GIVEN REQUEST
Everything from the line containing "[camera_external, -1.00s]" to the line containing "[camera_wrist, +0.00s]", both lines included, must be copied exactly; nothing else should be.

[LISTED ENTRIES start]

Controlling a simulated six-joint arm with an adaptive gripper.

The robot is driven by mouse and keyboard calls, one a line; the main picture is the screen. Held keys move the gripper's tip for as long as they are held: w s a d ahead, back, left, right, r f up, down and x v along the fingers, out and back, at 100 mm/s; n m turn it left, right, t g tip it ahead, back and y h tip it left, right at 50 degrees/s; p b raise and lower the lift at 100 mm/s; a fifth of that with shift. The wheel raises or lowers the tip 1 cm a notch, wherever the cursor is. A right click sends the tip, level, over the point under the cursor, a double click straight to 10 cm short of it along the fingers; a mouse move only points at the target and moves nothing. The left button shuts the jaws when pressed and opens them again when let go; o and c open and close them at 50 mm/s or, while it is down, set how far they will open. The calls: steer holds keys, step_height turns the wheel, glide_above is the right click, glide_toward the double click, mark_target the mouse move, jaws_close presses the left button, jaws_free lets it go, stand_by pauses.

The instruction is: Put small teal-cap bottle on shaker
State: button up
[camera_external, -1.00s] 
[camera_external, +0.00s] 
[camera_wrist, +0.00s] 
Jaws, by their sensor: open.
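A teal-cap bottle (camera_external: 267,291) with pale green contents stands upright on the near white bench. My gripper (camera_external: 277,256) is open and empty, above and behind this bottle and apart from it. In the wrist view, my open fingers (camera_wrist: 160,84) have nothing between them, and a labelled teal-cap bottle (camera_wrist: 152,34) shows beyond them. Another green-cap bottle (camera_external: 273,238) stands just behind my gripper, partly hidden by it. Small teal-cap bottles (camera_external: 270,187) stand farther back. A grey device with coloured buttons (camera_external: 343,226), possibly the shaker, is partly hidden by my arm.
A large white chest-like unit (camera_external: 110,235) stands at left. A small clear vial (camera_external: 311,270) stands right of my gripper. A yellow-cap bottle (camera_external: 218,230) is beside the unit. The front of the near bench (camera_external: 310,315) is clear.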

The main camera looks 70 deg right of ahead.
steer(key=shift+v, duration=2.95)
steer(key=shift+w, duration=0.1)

[LISTED ENTRIES end]
[LISTED ENTRIES start]

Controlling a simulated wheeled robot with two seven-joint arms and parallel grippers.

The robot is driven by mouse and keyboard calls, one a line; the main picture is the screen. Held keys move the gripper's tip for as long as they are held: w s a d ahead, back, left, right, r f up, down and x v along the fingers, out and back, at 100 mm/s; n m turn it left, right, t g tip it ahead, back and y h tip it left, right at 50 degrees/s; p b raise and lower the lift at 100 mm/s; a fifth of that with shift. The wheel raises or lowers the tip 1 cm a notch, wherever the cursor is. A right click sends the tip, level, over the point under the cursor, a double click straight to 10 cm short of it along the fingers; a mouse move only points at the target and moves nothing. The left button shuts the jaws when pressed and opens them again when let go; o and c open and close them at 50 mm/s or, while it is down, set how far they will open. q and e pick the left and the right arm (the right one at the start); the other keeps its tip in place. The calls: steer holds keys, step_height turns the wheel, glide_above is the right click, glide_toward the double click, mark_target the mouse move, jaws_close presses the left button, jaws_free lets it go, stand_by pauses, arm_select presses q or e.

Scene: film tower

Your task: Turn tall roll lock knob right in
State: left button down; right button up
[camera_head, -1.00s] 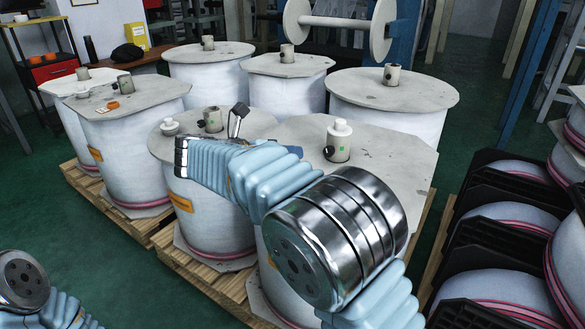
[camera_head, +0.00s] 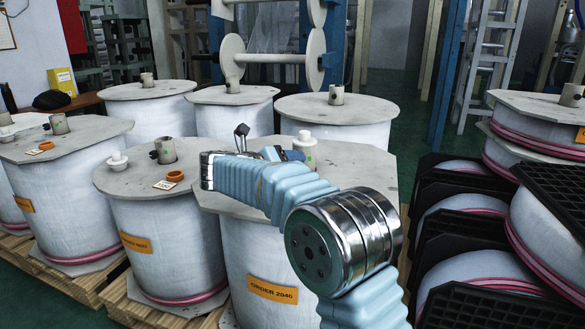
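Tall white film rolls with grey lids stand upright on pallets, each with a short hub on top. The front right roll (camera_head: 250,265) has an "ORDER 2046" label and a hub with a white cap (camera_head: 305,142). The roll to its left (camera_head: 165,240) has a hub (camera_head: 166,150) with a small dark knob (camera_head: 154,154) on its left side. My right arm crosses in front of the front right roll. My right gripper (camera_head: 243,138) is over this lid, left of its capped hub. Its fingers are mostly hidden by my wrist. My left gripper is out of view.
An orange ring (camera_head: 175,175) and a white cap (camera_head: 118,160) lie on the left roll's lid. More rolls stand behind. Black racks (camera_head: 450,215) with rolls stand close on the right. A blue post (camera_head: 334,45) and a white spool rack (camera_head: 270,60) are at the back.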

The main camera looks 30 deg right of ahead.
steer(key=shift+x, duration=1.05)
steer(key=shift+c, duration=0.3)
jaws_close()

[LISTED ENTRIES end]
[LISTED ENTRIES start]

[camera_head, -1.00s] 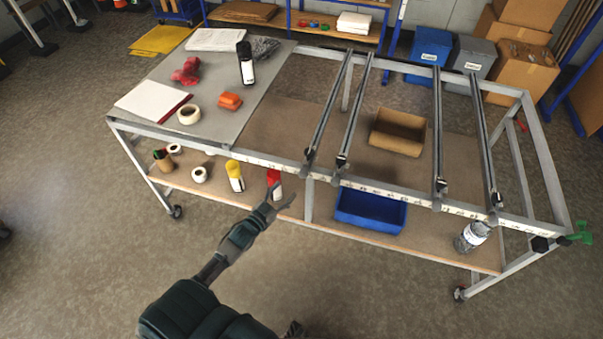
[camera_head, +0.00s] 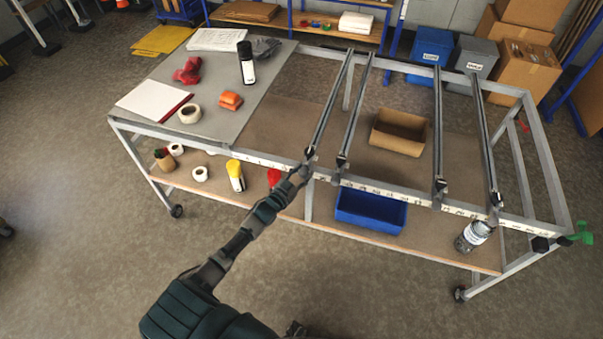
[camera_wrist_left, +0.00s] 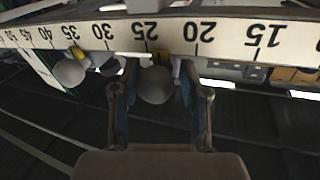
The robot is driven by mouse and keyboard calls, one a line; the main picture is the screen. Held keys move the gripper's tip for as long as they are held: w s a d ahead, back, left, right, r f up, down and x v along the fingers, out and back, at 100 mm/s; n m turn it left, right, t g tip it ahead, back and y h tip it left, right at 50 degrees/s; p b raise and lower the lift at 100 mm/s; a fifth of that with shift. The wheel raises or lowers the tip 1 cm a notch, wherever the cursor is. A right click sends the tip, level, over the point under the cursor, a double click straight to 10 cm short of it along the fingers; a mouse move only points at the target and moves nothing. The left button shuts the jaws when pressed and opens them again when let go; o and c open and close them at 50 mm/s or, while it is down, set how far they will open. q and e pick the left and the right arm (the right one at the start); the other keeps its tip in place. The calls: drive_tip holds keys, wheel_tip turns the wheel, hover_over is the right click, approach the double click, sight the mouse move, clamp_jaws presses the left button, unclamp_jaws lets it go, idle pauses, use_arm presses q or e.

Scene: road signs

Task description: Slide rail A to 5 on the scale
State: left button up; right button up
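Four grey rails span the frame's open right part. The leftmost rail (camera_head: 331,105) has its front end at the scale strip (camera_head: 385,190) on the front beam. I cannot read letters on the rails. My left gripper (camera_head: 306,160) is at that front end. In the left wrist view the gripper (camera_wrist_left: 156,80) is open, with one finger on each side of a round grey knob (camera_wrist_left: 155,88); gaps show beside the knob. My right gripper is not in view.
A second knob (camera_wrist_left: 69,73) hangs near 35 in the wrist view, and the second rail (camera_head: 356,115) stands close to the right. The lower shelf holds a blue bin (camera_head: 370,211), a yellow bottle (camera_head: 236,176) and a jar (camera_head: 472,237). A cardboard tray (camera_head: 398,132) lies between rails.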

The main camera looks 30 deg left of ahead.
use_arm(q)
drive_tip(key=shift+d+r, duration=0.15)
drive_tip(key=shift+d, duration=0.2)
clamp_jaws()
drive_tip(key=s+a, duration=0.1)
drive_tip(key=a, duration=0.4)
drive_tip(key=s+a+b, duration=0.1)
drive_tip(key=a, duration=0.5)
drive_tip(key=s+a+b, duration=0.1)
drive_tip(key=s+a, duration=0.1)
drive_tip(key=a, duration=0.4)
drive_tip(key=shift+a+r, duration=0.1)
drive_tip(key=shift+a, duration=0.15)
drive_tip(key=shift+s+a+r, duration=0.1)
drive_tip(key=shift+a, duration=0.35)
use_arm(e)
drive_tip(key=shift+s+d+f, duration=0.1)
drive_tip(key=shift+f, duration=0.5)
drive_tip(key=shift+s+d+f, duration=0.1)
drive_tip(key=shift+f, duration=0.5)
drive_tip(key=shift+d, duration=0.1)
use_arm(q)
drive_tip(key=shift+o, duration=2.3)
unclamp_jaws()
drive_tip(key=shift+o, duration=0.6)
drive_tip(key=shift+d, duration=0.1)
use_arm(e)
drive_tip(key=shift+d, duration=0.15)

[LISTED ENTRIES end]

ANSWER TO THIS TASK
[camera_external, -1.00s] 
[camera_external, +0.00s] 
[camera_wrist, +0.00s] 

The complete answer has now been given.